Via e-mail, Bill Hamilton said:

Your blog about Kalamazoo brought back memories of embarrassment. I can't remember what age I had achieved when I first heard Glenn Miller's tune. I remember my interpretation of what I heard very well, however. What I remembered hearing was: "I've got a gal in Kalamazoo-zoo-zoo" and from then on I thought that was the name of the town in Michigan. Three or four years later I referred to Kalamazoo-zoo-zoo in a mixed group, and I was chastised heartily for being a dummy in interpreting the name of the town. I went home a dejected guy with tears in his eyes.

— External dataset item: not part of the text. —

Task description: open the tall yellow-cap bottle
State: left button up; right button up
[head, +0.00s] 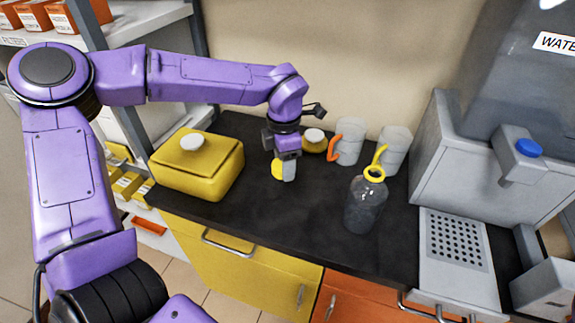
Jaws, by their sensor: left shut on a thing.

One of my buddies started calling me "zoo-zoo" in fact.

JHawk23 said...

Wasn't Glenn Miller also the fellow who immortalized the Chattanooga Choo-Choo, thus also making that Tennessee locale another of those whose state need not be mentioned?

Dick Klade said...

JHawk--You are revealing your status as a fully mature adult by recalling that the Choo Choo song was another Miller band hit. Yes, Chattanooga also should qualify for a metropolis identifier exemption.

Miller also made "Pennsylvania 6-5000" a famous phone number. Wikipedia just informed me that one gets a hotel in New York City, not a place in Pennsylvania, with that number.

Surprises are everywhere. A few years ago we visited the original Hotel California, also made famous in song. Guess where it is? Mexico.

Sightings said...

Yes, Battle Creek -- that's it! And I didn't know that about Hotel California. There is a Hotel California in San Fran. -- but the song refers to one in Mexico, not San Fran., huh?

Boy, we're getting quite a geography lesson today!

joared said...

Ah, yes! I recognize those names, those tunes and that orchestra.

We have an interesting town east of us that Jack Benny and Rochester made famous ... Cucamonga. We've all come to know it now as Rancho Cucamonga and the community is growing like wildfire or by leaps and bounds -- pick your own cliche'.

Kay said...

My husband says we have driven through Kalamazoo. I love the sound of it. My son's partner is from Michigan also.

Anonymous said...

I live in Kalamazoo. On a mission trip to Pennsylvania, the kids there didn't take us seriously when we said where we were from.